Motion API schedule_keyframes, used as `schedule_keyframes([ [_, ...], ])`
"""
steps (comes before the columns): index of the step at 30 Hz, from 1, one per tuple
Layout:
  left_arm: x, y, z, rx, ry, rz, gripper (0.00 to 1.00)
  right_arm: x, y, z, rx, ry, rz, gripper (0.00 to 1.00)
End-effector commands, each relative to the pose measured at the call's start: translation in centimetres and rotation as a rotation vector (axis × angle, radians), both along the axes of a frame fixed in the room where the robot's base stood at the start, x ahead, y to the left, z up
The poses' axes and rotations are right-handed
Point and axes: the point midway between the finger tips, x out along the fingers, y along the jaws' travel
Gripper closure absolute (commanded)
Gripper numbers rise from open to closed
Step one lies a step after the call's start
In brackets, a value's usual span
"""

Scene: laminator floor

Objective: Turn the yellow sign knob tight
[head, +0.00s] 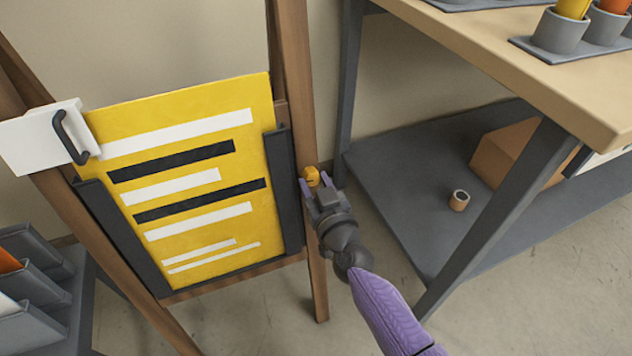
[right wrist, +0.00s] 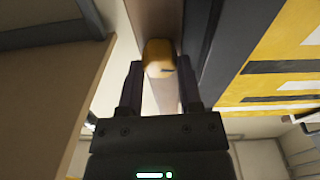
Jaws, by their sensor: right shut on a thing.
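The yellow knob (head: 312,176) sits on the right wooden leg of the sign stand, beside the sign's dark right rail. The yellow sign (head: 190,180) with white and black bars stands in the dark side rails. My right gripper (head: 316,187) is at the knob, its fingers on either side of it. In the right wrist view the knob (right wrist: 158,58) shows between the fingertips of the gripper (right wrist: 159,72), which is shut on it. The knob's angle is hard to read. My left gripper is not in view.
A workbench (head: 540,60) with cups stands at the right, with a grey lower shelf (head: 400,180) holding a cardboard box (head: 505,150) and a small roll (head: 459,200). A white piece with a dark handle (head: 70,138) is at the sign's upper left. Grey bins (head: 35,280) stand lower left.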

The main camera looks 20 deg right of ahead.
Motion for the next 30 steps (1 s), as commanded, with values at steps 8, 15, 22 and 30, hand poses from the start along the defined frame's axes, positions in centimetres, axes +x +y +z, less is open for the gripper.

________________________________________

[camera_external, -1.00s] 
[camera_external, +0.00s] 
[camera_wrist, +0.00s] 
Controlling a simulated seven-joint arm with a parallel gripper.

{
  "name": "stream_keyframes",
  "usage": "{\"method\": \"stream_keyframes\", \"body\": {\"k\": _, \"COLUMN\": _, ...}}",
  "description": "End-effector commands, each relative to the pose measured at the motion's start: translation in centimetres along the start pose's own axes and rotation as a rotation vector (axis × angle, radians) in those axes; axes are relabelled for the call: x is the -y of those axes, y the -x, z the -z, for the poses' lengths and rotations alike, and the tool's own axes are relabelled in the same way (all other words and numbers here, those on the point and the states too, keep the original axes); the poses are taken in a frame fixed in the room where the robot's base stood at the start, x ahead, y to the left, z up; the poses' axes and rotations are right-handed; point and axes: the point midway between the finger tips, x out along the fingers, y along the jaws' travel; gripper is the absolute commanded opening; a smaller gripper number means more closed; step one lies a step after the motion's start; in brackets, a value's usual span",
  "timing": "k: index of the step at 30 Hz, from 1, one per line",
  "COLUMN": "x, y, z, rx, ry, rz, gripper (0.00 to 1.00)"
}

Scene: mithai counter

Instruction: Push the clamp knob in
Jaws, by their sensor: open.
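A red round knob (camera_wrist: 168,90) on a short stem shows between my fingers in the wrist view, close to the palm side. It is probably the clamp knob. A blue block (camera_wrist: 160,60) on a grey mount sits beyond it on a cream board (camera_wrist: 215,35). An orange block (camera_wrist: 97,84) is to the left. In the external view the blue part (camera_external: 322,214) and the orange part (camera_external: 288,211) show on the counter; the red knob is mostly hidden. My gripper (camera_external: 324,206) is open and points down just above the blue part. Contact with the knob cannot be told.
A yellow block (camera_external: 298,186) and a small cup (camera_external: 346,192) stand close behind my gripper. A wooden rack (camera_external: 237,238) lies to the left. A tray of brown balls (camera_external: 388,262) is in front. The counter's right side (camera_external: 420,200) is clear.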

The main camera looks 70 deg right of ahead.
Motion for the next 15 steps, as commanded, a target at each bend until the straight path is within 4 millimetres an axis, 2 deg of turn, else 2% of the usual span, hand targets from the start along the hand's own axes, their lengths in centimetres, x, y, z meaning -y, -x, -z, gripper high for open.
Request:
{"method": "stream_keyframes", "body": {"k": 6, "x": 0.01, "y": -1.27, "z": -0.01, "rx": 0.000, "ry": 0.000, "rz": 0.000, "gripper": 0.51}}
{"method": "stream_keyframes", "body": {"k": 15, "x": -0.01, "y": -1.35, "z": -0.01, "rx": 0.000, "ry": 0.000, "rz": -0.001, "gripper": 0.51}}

________________________________________

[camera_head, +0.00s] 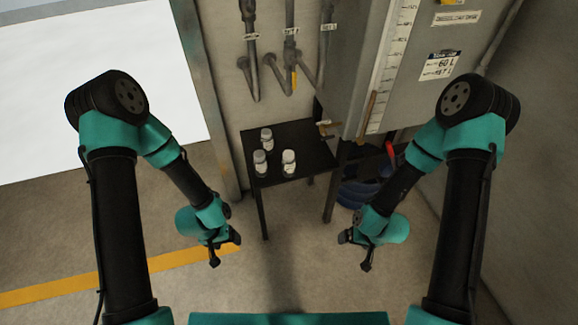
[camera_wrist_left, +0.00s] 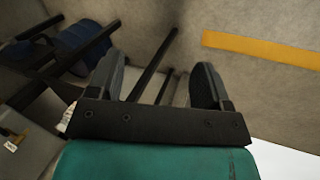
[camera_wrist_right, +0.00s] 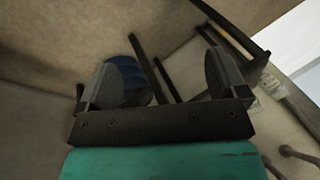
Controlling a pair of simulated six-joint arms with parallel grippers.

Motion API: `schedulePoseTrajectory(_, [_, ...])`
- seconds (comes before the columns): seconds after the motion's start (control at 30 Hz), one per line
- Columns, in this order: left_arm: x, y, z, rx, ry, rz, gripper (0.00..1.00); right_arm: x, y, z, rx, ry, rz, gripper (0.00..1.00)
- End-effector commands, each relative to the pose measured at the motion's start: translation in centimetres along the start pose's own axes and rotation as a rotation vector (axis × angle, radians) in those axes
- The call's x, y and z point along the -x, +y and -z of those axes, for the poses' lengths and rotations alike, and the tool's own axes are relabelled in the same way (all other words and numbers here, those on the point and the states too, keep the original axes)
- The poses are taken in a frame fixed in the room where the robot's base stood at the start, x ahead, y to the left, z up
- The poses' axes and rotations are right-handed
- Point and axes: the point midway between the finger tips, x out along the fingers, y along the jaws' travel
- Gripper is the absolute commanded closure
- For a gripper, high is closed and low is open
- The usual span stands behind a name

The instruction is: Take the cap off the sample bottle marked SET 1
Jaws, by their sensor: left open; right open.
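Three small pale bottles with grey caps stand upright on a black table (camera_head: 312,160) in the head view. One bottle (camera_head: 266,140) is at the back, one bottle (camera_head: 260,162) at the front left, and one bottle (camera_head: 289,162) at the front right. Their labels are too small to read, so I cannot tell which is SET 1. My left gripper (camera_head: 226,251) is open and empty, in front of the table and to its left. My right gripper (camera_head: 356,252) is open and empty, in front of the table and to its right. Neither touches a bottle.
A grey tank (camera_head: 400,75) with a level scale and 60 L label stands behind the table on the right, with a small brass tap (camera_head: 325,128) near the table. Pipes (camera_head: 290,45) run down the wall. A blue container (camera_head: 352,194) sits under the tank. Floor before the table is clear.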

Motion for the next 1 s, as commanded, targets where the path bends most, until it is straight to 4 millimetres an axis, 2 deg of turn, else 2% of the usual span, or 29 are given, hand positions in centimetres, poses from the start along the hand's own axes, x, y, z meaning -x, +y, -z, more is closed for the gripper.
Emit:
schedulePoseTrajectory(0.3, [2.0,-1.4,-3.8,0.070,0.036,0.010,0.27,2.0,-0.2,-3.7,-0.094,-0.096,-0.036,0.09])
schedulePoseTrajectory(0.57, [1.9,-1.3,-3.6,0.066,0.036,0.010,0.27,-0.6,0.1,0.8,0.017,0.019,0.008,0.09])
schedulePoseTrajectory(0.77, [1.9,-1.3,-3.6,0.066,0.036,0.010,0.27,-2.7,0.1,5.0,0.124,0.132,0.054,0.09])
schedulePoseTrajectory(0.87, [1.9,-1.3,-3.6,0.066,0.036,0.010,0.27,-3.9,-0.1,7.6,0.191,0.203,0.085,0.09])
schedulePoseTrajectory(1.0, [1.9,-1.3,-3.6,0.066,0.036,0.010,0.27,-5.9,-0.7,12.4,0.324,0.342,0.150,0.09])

________________________________________

THE REQUEST - Copy all lines in the listing above where the string "numbers" appears.

EXPECTED ANSWER -
Gripper numbers rise from open to closed
  "description": "End-effector commands, each relative to the pose measured at the motion's start: translation in centimetres along the start pose's own axes and rotation as a rotation vector (axis × angle, radians) in those axes; axes are relabelled for the call: x is the -y of those axes, y the -x, z the -z, for the poses' lengths and rotations alike, and the tool's own axes are relabelled in the same way (all other words and numbers here, those on the point and the states too, keep the original axes); the poses are taken in a frame fixed in the room where the robot's base stood at the start, x ahead, y to the left, z up; the poses' axes and rotations are right-handed; point and axes: the point midway between the finger tips, x out along the fingers, y along the jaws' travel; gripper is the absolute commanded opening; a smaller gripper number means more closed; step one lies a step after the motion's start; in brackets, a value's usual span",
- The call's x, y and z point along the -x, +y and -z of those axes, for the poses' lengths and rotations alike, and the tool's own axes are relabelled in the same way (all other words and numbers here, those on the point and the states too, keep the original axes)

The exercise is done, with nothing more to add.